▸ WHAT IS BEING ASKED: For this exercise, repeat all of the material verbatim apart from its images.

▸ INFORMATION PROVIDED:
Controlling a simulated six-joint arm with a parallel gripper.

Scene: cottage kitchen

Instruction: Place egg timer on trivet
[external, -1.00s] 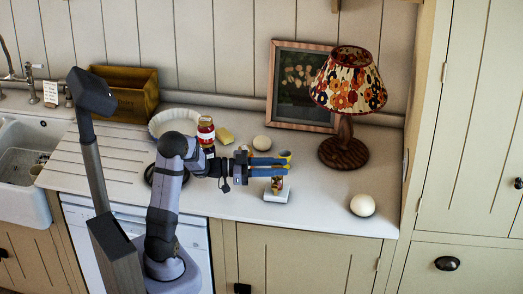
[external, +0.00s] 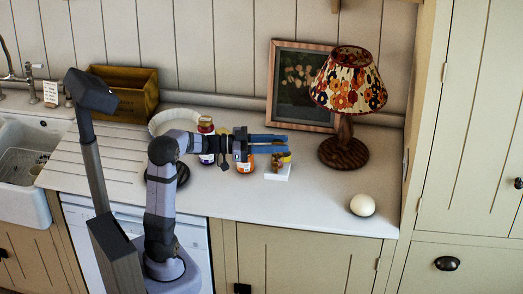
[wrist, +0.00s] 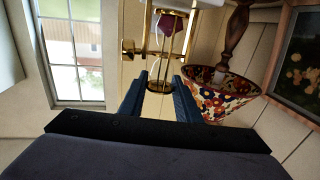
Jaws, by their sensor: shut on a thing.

▸ FINISHED ANSWER:
Controlling a simulated six-joint arm with a parallel gripper.

Scene: cottage kitchen

Instruction: Place egg timer on trivet
[external, -1.00s] 
[external, +0.00s] 
[wrist, +0.00s] 
Jaws, by their sensor: shut on a thing.

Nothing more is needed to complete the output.